Wednesday, March 19, 2014

Forget Spring Butterflies and Pretty Flowers. All I Want is Green Grass.

I was looking at my yard this afternoon and among the dreadfully yellow-brown landscape I saw little sprigs of new growth in shades of green that have not been seen in many months.  Ah, spring is on its way.  And with it will come a little bit of hope and relief for me.

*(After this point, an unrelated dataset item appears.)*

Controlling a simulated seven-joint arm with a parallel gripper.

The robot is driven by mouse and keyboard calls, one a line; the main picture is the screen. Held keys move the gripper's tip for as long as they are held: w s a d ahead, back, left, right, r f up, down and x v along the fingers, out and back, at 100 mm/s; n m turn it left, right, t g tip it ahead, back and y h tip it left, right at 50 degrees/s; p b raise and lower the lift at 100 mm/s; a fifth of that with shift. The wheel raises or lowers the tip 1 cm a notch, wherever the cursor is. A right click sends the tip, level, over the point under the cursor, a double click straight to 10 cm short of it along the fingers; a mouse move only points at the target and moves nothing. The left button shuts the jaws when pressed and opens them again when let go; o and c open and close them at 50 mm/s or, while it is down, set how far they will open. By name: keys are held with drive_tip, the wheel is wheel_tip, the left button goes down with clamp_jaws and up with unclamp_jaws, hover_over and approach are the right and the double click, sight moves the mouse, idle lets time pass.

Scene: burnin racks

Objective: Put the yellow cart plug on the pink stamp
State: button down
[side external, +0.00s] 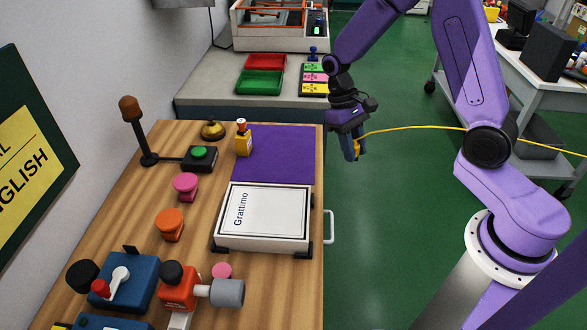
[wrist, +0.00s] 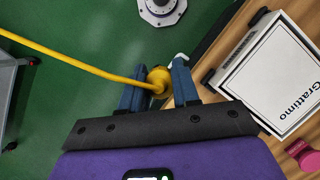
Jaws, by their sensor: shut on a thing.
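My gripper (side external: 353,154) hangs in the air over the green floor, just right of the wooden table's right edge. In the wrist view my gripper (wrist: 157,88) is shut on the yellow cart plug (wrist: 158,77), which sits between the two blue fingers with its yellow cable running off to the left. In the side view the plug (side external: 358,148) shows only as a small yellow patch at the fingers. A pink stamp (side external: 185,184) with a round knob stands on the table left of the purple mat, well apart from my gripper. A pink knob also shows in the wrist view (wrist: 309,160).
The yellow cable (side external: 415,129) stretches right behind my arm. A white Grattimo box (side external: 264,246), a purple mat (side external: 290,150), a yellow stamp (side external: 243,142), an orange stamp (side external: 170,224) and a green-button box (side external: 199,158) occupy the table. Another pink piece (side external: 222,270) is nearer the front.

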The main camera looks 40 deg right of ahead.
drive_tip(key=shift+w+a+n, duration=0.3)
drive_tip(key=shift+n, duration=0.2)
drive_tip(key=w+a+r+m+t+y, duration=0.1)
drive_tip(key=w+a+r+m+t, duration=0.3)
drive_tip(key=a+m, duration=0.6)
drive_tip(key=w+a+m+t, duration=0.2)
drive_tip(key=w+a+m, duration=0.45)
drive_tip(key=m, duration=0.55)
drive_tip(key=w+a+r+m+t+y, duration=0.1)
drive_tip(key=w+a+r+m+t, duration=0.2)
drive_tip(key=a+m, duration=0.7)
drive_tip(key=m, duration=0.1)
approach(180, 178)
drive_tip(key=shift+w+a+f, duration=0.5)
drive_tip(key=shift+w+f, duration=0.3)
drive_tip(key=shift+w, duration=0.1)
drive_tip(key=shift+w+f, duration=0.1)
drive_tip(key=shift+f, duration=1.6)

Not because there are bright, sunny days with rising temperatures coming in the near future.  It is definitely not that because I am a self-proclaimed heat wimp.  The thought of warmer temperatures makes me feel a little bit cranky.  Actual warm temperatures turn me into a crotchety old lady with nothing to do but whine and complain about heat and sweating and ridiculously high utility bills.  And temperatures that are actually in the range of hot make me pissed off.  They make the words “bite me” fly much more frequently from my face because, when it is hot, I am not a very pleasant person. 

No, the thing about spring that I look forward to all winter has nothing to do with the weather or the beautiful days.  It is the return of green grass that I anxiously await through all the gloriously cool days of winter.  It is green, healthy, non-dormant grass that does not stick to every square inch of my boys’ clothes and shoes that I look forward to.  It is floors that are not littered with the evidence of every moment they spend rolling in the yard playing football or tag, or their favorite game – Let’s Get as Much Grass on Us as We Can and Track it in the House.  I have never learned the rules of this game, but I am pretty sure that points are awarded based on: square footage covered, number of deep sighs made by mom, and how close they can get me to using an actual swear word in their presence.   

Yeah, that particular game drives me insane.  But my boys are really, really good at it.  And who am I to squash their talents?  I do wonder why one of them can't discover a hidden talent for vacuuming, though. 

I do not suffer from the winter depression that some people claim is a thing.  I do not feel lethargic or act lazy during the winter months.  On the contrary, I actually accomplish much more when the weather is nasty or cold.  I do not desire afternoons lying cozily wrapped in many blankets with a lovely fire crackling in the fireplace.  Instead I accomplish all of the tasks that I was just too hot for during other times of year.  Spring cleaning is for other people; I am all about the winter cleaning.  And winter crafts.  And winter re-arrangement of every piece of furniture in my home. 

What I do suffer from, however, is the condition of being a mother of four young boys.  And because I am who I am I also suffer from the anxiety that happens when I live in a constant state of I-need-to-vacuum.  In this house reside one adult, four young boys, and three cats.  At any given moment there is a real need for vacuuming.  So, I vacuum all the time.   

I hate that stupid, ugly, yellow, sticky, and ever-present winter grass that can be found all over the place and does not blend in like regular dirt.  Plain dirt can be overlooked because it is brown.  My floors are mostly brown and I can get away with ignoring it for a spell.  Dead, yellow grass cannot be overlooked.  It mocks me from the floor, taunting me with cruel reminders of how quickly and prolifically it can re-spawn.  It makes me feel manic, and much like a dog pointlessly chasing its tail, the only difference is it is me chasing little shreds of ugly foliage with a vacuum wand. 

And I know what thoughts are probably going through your head right now.  It is just some stupid grass.  Sweep it up and move on.  It is just grass on the floor, just leave it there; it won’t kill you to not vacuum it up for a day or two.


And if these are the types of thoughts that you are thinking I have four boys who would love to come to your house and teach you a new game.  You guys play and have a good time for a few weeks while I sit here and look longingly at tiny sprigs of green grass through the window of my clean house.